**EXERCISE INSTRUCTIONS**
Without omitting anything, retype the data that follows.

**PROVIDED MATERIAL**

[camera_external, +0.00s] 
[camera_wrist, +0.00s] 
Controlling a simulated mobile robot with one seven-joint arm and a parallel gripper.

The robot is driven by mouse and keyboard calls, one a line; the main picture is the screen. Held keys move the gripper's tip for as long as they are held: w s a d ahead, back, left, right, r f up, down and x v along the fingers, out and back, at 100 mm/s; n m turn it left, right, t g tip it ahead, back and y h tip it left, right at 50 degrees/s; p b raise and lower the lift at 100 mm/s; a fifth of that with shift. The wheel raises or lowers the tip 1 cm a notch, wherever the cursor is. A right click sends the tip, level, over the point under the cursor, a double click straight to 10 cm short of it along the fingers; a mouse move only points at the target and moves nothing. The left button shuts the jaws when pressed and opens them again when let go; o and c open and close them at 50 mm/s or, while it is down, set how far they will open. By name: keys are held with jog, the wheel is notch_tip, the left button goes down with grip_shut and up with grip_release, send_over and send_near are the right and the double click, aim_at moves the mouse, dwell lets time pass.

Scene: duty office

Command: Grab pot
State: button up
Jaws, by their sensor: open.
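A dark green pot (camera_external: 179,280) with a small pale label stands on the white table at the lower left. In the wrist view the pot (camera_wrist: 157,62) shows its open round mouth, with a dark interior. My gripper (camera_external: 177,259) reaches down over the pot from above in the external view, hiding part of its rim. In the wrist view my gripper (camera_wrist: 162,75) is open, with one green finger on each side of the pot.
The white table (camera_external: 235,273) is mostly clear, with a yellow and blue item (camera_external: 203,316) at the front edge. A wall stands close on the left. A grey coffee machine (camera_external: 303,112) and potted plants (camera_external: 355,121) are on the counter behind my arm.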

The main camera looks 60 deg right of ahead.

**ANSWER BELOW**
[camera_external, +0.00s] 
[camera_wrist, +0.00s] 
Controlling a simulated mobile robot with one seven-joint arm and a parallel gripper.

The robot is driven by mouse and keyboard calls, one a line; the main picture is the screen. Held keys move the gripper's tip for as long as they are held: w s a d ahead, back, left, right, r f up, down and x v along the fingers, out and back, at 100 mm/s; n m turn it left, right, t g tip it ahead, back and y h tip it left, right at 50 degrees/s; p b raise and lower the lift at 100 mm/s; a fifth of that with shift. The wheel raises or lowers the tip 1 cm a notch, wherever the cursor is. A right click sends the tip, level, over the point under the cursor, a double click straight to 10 cm short of it along the fingers; a mouse move only points at the target and moves nothing. The left button shuts the jaws when pressed and opens them again when let go; o and c open and close them at 50 mm/s or, while it is down, set how far they will open. By name: keys are held with jog, the wheel is notch_tip, the left button goes down with grip_shut and up with grip_release, send_over and send_near are the right and the double click, aim_at moves the mouse, dwell lets time pass.

Scene: duty office

Command: Grab pot
State: button up
Jaws, by their sensor: open.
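A dark green pot (camera_external: 179,280) with a small pale label stands on the white table at the lower left. In the wrist view the pot (camera_wrist: 157,62) shows its open round mouth, with a dark interior. My gripper (camera_external: 177,259) reaches down over the pot from above in the external view, hiding part of its rim. In the wrist view my gripper (camera_wrist: 162,75) is open, with one green finger on each side of the pot.
The white table (camera_external: 235,273) is mostly clear, with a yellow and blue item (camera_external: 203,316) at the front edge. A wall stands close on the left. A grey coffee machine (camera_external: 303,112) and potted plants (camera_external: 355,121) are on the counter behind my arm.

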The main camera looks 60 deg right of ahead.

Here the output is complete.